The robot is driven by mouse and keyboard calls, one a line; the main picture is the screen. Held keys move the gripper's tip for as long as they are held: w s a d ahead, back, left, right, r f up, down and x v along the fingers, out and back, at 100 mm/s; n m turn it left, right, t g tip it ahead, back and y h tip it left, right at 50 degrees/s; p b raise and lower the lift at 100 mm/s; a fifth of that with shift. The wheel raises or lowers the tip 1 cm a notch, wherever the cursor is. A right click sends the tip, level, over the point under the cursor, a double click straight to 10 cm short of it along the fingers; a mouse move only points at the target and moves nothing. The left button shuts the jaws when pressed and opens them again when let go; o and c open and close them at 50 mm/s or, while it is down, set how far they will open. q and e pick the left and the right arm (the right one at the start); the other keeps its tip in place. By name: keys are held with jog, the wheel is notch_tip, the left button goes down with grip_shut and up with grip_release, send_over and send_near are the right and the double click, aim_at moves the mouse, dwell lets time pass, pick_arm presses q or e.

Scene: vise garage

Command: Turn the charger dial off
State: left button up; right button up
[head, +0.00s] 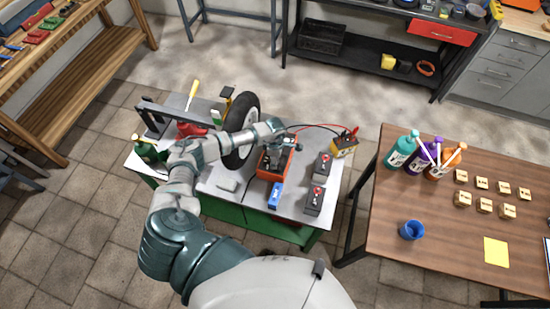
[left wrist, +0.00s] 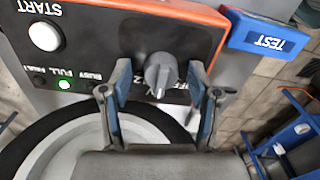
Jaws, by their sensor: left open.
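The charger (head: 264,172) is an orange box with a black top on the grey workbench. In the left wrist view, its dark panel (left wrist: 100,30) fills the upper part. The charger dial (left wrist: 159,70) is a grey knob with a white mark at its lower end. Labels beside it are partly hidden; a "2" and part of "OFF" show. My left gripper (left wrist: 156,82) is open, with one finger on each side of the dial and gaps between. In the head view my left gripper (head: 284,143) is over the charger. My right gripper is not in view.
A white START button (left wrist: 44,36) and a lit green lamp (left wrist: 65,84) are on the panel. A blue TEST block (left wrist: 265,37) is beside the charger. A wheel (head: 241,125), batteries (head: 319,181) and a clamped yellow-black battery (head: 344,146) stand close by. A wooden table (head: 450,240) is right.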

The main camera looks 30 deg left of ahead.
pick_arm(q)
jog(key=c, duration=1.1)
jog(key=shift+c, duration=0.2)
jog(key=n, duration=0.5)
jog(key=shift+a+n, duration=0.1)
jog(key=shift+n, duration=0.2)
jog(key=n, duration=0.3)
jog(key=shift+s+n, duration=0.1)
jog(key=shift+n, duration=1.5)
------------------------------------------------
> [What to do]: Please write out the material from the line containing "Scene: vise garage" to its final line, both inclusive, exactly as it appears; pictures are not part of the copy.

> [Finished task]:
Scene: vise garage

Command: Turn the charger dial off
State: left button up; right button up
[head, +0.00s] 
[left wrist, +0.00s] 
Jaws, by their sensor: left open.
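The charger (head: 264,172) is an orange box with a black top on the grey workbench. In the left wrist view, its dark panel (left wrist: 100,30) fills the upper part. The charger dial (left wrist: 159,70) is a grey knob with a white mark at its lower end. Labels beside it are partly hidden; a "2" and part of "OFF" show. My left gripper (left wrist: 156,82) is open, with one finger on each side of the dial and gaps between. In the head view my left gripper (head: 284,143) is over the charger. My right gripper is not in view.
A white START button (left wrist: 44,36) and a lit green lamp (left wrist: 65,84) are on the panel. A blue TEST block (left wrist: 265,37) is beside the charger. A wheel (head: 241,125), batteries (head: 319,181) and a clamped yellow-black battery (head: 344,146) stand close by. A wooden table (head: 450,240) is right.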

The main camera looks 30 deg left of ahead.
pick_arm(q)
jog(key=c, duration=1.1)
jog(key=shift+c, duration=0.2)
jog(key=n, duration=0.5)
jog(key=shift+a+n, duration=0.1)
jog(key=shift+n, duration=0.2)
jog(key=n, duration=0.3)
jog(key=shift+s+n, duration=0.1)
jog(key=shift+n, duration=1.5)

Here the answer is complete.